The Union of French Muslim Democrats (French: Union des démocrates musulmans français; UDMF) is a French political party founded in 2012. The party has faced criticism for purportedly being against the secular values of the French republic, while it states that it is a non-religious party similar to existing Christian democratic parties.[1][2][3]
In the 2014 French municipal elections, the party ran lists in several towns, including BobignyinSeine-Saint-Denis where the candidate for mayor was Kamal Moumni.[4] The list was invalidated as Moumni was not a registered voter, and its members were absorbed into the Union of Democrats and Independents (UDI) list of incumbent mayor Stéphane de Paoli. Hocine Hebbali, a 31-year-old unemployed university graduate, became the first UDMF member to be voted to office; he was put in charge of local history and proposed a museum of French colonisation.[5]
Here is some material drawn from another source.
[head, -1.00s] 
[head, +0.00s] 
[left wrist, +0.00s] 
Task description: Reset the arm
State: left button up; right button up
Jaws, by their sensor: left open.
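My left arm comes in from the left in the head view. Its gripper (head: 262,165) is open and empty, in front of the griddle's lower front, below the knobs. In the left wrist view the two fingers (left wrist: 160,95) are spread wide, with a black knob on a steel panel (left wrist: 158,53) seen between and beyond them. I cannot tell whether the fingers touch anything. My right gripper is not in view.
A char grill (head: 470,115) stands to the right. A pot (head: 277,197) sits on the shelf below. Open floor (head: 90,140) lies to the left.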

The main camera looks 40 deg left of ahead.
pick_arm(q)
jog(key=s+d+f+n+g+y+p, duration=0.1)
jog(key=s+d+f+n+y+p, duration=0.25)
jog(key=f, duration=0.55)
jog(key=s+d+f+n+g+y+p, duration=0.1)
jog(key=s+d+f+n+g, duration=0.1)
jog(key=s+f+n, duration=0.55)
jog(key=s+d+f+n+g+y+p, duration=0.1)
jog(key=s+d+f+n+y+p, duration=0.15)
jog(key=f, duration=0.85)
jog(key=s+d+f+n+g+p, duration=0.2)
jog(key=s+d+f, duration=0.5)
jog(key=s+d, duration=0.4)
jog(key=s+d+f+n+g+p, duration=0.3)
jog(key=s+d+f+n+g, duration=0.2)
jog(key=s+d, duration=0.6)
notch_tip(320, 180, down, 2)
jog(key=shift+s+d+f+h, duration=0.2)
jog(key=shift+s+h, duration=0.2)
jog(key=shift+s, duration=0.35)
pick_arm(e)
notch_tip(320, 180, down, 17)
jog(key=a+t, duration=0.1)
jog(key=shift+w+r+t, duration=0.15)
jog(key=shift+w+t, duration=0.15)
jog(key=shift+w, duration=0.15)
In the 2017 French presidential election, Kamel Messaoudi, a radiologist from the Muslim-majority overseas department of Mayotte, sought to run for UDMF. His candidacy did not make it on to the ballot, as he received only three signatures from office-holders while the regulations required at least 500.[7] In the legislative elections just after, the party ran 10 candidates, of which the most successful was Messaoudi taking 5.1% of the vote in Mayotte's 1st constituency.[7]
Nathalie Kosciusko-Morizet, a former government minister, said in 2015 that the UDMF was sectarian and ran contrary to French republican values, while deputy Nicolas Dupont-Aignan said that such a party could lead to France fracturing like Lebanon.[3]Malek Boutih, then a deputy of the Socialist Party, defended the rights of the UDMF to promote their views in a democracy, while also adding that the party would have a negligible impact on French politics.[2]
Nizzar Bourchada, a councillor in Brie-Comte-Robert who was formerly of the UDI, joined the UDMF but left three months later, citing a lack of effective structuring in the party. He said that the party created headlines and then faded away. Bourchada said that in local elections, it was divisive to have a party with a religion in its name.[11] M'hammed Henniche, secretary of the Union of Muslim Associations of Seine-Saint-Denis, said that the party would make the French believe that Muslims are sectarian, and therefore fuel Islamophobia.[11]